**Aim of the exercise**
Any pictures should be left out; please print exactly the lines between the line with "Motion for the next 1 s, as" and the line with "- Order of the", inclusive.

--- Start of Data provided ---

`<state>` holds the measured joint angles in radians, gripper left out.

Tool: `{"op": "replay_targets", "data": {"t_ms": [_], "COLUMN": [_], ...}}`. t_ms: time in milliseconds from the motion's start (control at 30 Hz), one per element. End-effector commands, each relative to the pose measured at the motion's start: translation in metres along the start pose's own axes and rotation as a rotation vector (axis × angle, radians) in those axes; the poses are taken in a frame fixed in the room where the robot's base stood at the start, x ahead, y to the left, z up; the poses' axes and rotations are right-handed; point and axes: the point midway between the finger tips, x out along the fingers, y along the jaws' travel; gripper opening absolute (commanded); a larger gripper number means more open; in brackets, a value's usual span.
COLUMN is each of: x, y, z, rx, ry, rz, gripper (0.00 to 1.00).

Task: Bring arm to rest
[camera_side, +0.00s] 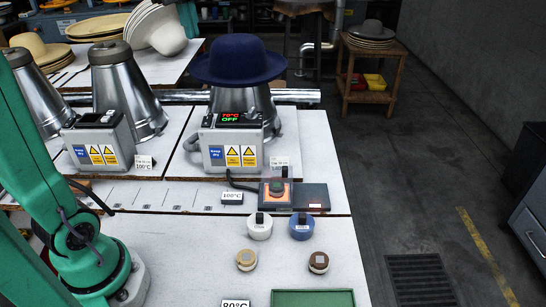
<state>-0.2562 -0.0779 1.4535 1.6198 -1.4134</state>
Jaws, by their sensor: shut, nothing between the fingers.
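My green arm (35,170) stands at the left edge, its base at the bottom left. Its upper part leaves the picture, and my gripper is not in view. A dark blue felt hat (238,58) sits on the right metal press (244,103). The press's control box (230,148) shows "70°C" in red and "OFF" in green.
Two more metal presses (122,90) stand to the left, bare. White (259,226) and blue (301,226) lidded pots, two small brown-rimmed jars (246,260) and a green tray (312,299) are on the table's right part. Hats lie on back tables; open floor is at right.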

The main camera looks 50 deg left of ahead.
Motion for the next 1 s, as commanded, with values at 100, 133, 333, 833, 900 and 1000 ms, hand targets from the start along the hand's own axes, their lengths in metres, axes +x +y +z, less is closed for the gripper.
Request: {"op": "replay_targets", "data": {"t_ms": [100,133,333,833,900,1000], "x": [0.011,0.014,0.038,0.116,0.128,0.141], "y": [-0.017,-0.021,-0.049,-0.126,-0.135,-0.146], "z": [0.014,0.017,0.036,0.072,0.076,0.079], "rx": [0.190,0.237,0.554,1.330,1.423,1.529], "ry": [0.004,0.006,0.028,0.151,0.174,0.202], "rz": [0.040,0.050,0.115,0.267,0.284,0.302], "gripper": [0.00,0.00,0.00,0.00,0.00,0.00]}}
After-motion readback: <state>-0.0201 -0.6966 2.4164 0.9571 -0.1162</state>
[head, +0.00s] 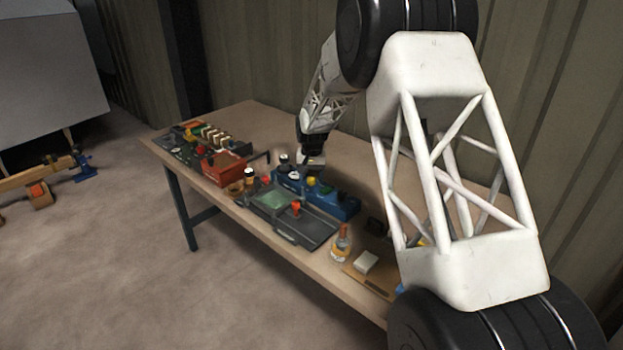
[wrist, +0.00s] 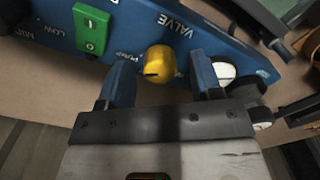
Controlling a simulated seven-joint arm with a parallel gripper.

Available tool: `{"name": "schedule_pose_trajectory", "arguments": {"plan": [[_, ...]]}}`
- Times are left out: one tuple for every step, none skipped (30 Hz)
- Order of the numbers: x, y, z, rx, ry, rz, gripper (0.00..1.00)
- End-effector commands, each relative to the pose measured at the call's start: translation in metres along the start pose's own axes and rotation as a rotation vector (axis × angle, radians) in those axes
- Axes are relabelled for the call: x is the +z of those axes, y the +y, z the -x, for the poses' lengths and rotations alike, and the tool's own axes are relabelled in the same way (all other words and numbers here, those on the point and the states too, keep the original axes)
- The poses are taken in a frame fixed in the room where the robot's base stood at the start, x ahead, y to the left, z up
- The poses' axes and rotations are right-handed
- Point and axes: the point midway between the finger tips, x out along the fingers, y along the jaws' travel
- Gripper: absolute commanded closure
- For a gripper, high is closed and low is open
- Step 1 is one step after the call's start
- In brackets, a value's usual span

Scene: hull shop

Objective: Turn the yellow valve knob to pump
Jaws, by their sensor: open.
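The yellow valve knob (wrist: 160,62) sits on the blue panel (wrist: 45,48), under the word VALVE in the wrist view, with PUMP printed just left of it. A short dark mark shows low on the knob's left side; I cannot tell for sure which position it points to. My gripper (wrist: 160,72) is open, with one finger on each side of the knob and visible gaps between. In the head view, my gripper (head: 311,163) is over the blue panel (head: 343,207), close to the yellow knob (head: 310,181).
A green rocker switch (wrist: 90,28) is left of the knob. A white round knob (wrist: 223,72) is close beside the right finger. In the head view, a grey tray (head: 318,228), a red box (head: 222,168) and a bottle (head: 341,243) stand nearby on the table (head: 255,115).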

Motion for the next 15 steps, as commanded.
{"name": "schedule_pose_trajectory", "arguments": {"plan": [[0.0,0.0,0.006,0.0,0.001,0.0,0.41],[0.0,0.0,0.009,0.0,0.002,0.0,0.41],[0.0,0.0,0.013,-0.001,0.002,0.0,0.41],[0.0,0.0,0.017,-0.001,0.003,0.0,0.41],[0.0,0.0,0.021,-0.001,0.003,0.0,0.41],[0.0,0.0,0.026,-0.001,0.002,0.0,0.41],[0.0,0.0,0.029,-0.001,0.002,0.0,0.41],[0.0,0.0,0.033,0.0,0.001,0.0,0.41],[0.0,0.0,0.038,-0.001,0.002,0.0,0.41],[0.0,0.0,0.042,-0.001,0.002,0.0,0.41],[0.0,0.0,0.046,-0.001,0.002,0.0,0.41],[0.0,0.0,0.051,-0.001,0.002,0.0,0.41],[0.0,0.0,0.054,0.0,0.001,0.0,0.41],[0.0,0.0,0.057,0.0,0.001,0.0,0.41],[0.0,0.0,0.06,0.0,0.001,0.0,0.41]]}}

--- End of Data provided ---

**Full response**
Motion for the next 1 s, as commanded, with values at 100, 133, 333, 833, 900 and 1000 ms, hand targets from the start along the hand's own axes, their lengths in metres, axes +x +y +z, less is closed for the gripper.
Request: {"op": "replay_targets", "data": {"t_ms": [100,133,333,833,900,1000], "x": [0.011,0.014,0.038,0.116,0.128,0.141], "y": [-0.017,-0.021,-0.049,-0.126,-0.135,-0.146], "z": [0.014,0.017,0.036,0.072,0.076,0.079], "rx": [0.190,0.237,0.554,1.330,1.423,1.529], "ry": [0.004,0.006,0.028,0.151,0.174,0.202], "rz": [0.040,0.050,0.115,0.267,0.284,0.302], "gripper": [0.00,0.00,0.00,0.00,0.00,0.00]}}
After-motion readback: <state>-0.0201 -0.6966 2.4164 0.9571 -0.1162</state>
[head, +0.00s] 
[wrist, +0.00s] 
Controlling a simulated seven-joint arm with a parallel gripper.

Available tool: `{"name": "schedule_pose_trajectory", "arguments": {"plan": [[_, ...]]}}`
- Times are left out: one tuple for every step, none skipped (30 Hz)
- Order of the numbers: x, y, z, rx, ry, rz, gripper (0.00..1.00)

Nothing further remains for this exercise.